Regulators expect ongoing compliance, not just “we have policies.” One of the simplest ways to stay audit-ready is to run a quarterly internal audit program. It doesn’t need to be complicated: sample key workflows, test them against policy, document findings, and fix gaps. The output becomes evidence of continuous improvement.
This guide provides a simple online casino internal audit program you can run every quarter, even with a small team.
Audit scope: focus on the highest-risk controls
- AML/KYC: onboarding verification, EDD decisions, screening hits, alert handling
- Responsible gambling: self-exclusions, limits, interventions, marketing suppression
- Payments: withdrawals, manual credits, reconciliation, chargeback response
- Marketing/affiliates: monitoring logs, enforcement actions, offer accuracy
- Security: admin access, logging, incident tickets, patching evidence
Sampling method (practical and defensible)

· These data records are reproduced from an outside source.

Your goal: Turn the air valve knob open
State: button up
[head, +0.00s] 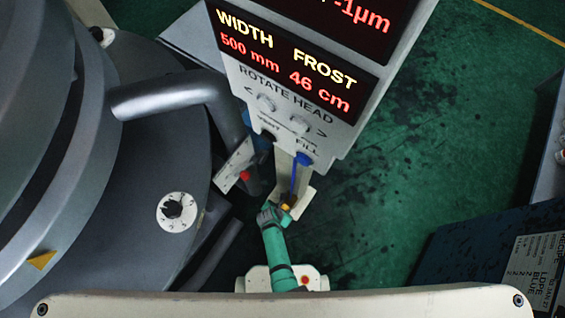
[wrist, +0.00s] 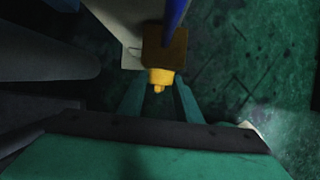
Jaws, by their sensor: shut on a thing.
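The air valve is a small brown-brass block (wrist: 165,46) with a yellow knob (wrist: 160,77) facing my gripper in the wrist view. A blue tube (wrist: 176,12) runs into the block. In the head view the valve (head: 289,200) is a small brass-yellow spot at the lower end of the blue tube (head: 294,178), on a cream bracket. My green gripper (head: 282,207) reaches up to it from below. In the wrist view my gripper (wrist: 160,84) is shut on the yellow knob, one finger on each side. The knob's turn angle cannot be told.
A display panel (head: 287,75) with knobs and VENT and FILL labels hangs above the valve. A large grey machine (head: 120,170) with a white dial (head: 175,212) and a thick pipe (head: 165,95) stands left. A dark labelled box (head: 460,255) stands right; green floor lies between.

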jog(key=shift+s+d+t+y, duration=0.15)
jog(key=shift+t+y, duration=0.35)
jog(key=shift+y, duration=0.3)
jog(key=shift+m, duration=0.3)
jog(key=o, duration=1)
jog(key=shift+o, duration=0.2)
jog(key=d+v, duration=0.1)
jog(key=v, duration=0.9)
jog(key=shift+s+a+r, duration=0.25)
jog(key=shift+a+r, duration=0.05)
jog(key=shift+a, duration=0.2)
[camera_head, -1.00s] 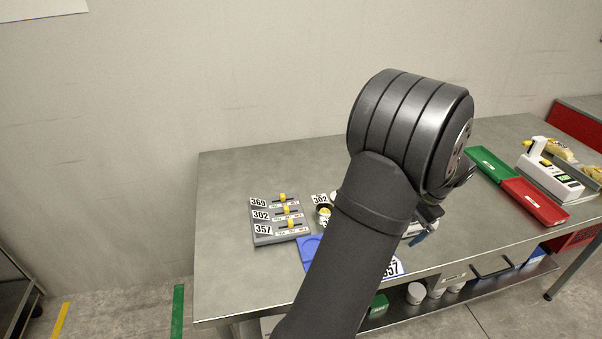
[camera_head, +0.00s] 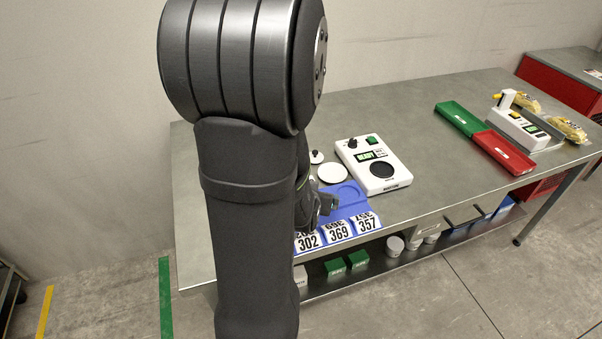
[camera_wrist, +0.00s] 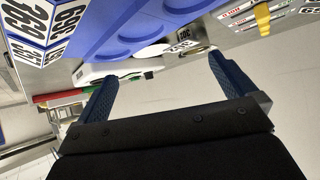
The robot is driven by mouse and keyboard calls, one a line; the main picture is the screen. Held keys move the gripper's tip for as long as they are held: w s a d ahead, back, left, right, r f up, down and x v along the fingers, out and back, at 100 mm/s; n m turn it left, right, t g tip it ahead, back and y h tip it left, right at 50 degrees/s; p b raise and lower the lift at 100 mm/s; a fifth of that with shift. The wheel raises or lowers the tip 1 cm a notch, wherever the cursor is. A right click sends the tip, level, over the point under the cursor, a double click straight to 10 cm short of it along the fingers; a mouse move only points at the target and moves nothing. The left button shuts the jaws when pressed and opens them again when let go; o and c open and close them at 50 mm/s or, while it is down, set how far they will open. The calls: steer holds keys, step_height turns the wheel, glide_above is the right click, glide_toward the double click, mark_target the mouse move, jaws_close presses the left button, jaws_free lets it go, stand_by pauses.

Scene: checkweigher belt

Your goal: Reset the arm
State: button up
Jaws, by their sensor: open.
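My arm rises large in the head view and covers the left part of the table. My gripper (camera_head: 326,203) is mostly hidden behind it; a dark blue finger shows just over the blue tray (camera_head: 343,196). In the wrist view my gripper (camera_wrist: 163,72) has its two blue fingers wide apart, with nothing held between them. That view is steeply tilted, and the blue tray (camera_wrist: 140,30) with round recesses fills its top. Whether the fingers touch the tray I cannot tell.
Number cards 302, 369 and 357 (camera_head: 339,232) stand along the tray's front. A white device reading READY (camera_head: 373,165) and a white disc (camera_head: 333,173) are close by. Green (camera_head: 458,118) and red (camera_head: 505,152) trays lie further right; bare table lies between.

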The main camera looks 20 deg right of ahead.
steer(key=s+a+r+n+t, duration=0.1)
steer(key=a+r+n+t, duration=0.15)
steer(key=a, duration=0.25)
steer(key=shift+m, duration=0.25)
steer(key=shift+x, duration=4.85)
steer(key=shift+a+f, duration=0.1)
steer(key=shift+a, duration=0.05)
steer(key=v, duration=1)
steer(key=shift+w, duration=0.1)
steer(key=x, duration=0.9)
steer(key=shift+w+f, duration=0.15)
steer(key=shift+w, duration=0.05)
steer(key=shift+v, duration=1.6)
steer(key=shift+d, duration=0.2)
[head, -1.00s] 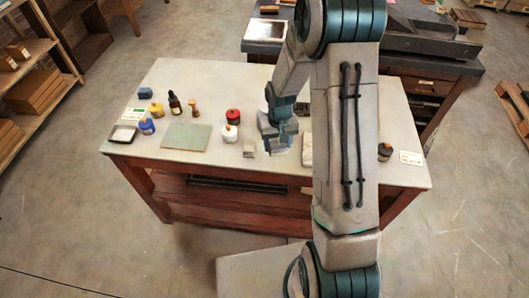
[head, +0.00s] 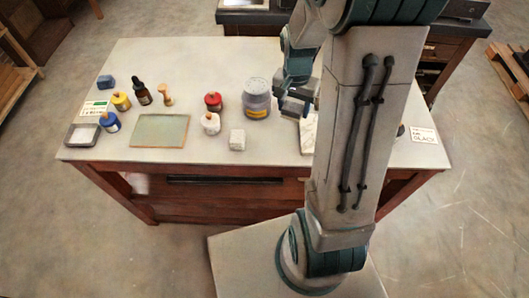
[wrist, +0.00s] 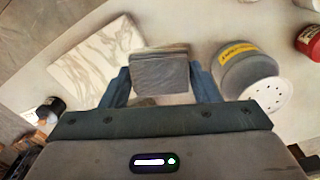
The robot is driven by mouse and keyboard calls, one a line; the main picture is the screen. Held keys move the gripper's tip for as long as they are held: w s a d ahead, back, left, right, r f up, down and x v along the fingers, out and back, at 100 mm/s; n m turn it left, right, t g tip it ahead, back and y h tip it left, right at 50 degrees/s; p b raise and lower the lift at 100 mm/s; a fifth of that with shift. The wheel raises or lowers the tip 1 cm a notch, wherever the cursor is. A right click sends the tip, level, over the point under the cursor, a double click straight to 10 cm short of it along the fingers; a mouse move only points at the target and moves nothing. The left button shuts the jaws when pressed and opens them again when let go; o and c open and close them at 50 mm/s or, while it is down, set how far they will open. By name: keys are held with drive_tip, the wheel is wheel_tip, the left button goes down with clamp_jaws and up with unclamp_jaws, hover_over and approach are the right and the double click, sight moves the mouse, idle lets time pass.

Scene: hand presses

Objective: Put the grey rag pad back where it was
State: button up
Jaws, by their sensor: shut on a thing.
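The grey rag pad (wrist: 160,73), a small block with layered streaks, is between the two fingers of my gripper (wrist: 160,88) in the wrist view. My gripper is shut on it. In the head view my gripper (head: 293,104) is over the pale table (head: 220,62), right of the grey lidded jar (head: 256,99) and close to the white marble slab (head: 308,134). My arm covers part of the slab. In the wrist view the slab (wrist: 97,62) lies left of the pad and the jar (wrist: 247,75) lies right of it.
A card (head: 423,135) lies far right.

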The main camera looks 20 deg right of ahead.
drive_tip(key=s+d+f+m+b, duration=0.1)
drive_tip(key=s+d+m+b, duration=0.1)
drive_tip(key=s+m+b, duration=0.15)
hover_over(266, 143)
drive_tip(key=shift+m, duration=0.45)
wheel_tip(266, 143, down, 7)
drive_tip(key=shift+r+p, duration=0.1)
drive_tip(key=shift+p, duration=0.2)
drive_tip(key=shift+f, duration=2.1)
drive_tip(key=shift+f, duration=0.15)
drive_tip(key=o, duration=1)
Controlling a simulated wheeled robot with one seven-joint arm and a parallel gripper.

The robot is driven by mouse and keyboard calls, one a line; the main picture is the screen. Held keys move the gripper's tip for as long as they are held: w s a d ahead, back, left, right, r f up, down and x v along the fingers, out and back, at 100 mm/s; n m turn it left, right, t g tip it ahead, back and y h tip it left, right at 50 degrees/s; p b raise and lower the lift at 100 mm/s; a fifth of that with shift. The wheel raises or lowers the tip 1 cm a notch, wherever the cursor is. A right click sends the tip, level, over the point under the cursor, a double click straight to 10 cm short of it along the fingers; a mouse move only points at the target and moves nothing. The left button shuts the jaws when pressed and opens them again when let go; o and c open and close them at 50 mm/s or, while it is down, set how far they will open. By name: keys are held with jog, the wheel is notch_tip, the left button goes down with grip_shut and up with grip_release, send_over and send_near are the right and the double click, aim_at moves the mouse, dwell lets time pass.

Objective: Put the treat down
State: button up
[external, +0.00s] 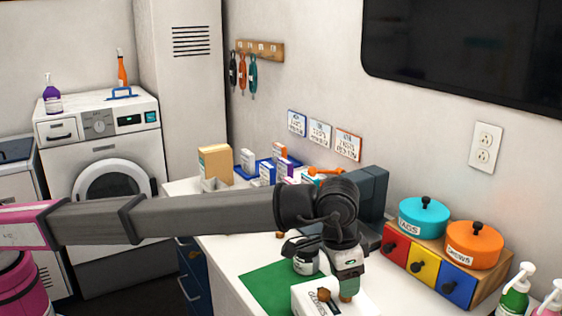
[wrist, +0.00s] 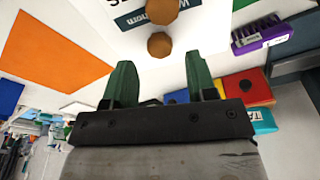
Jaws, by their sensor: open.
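A small brown round treat (external: 323,294) shows at the white labelled box (external: 305,298) near the bottom of the external view. In the wrist view two brown round shapes line up beyond my fingertips; the nearer one (wrist: 159,44) lies over a white surface, the other at the labelled white top (wrist: 112,8). I cannot tell whether they are one piece. My gripper (wrist: 160,78) is open, its green fingers apart with nothing clearly between them. In the external view my gripper (external: 347,286) points down just right of the treat.
A green mat (external: 262,288) lies on the white counter. A red, yellow and blue drawer unit (external: 426,272) with teal (external: 424,219) and orange (external: 474,246) pots stands right. A purple brush (wrist: 262,33) and orange panel (wrist: 52,50) show in the wrist view. Boxes crowd the counter's back.

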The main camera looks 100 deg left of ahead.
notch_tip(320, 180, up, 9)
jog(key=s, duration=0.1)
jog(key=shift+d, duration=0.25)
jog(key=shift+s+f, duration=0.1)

Pick a sample size you can complete in 1–2 weeks:
- 10 KYC files (include rejects and manual reviews)
- 10 withdrawals (include high-value and held withdrawals)
- 5 RG interventions (including self-exclusion)
- 10 transaction monitoring alerts
- 5 affiliate checks (different affiliates and markets)
Use risk-based selection: include edge cases, not only routine cases.
What to test in each file
KYC/EDD file checks
- Was verification triggered at the right time?
- Was screening performed and logged?
- Was evidence retained and decisions documented?
Withdrawal checks
- Was KYC status appropriate for payout?
- Were approvals logged for exceptions?
- Do wallet/PSP records reconcile?
RG checks
- Did self-exclusion apply immediately?
- Was marketing suppressed?
- Are intervention notes complete?
Findings and remediation
Classify findings:
- Critical: breach risk (e.g., withdrawal allowed without required KYC)
- Major: repeated gaps or missing evidence
- Minor: formatting issues, inconsistent notes
Create a remediation plan with owners and deadlines. Track closure and keep evidence of fixes.
Deliverables (your quarterly audit pack)
- Audit plan and scope
- Sampling list (IDs anonymized if needed)
- Checklists used
- Findings log
- Remediation actions and closure evidence
Bottom line: Internal audits are a low-cost way to prevent high-cost enforcement. Sample key controls quarterly, document findings, fix gaps, and you’ll be far more resilient during regulator or PSP scrutiny.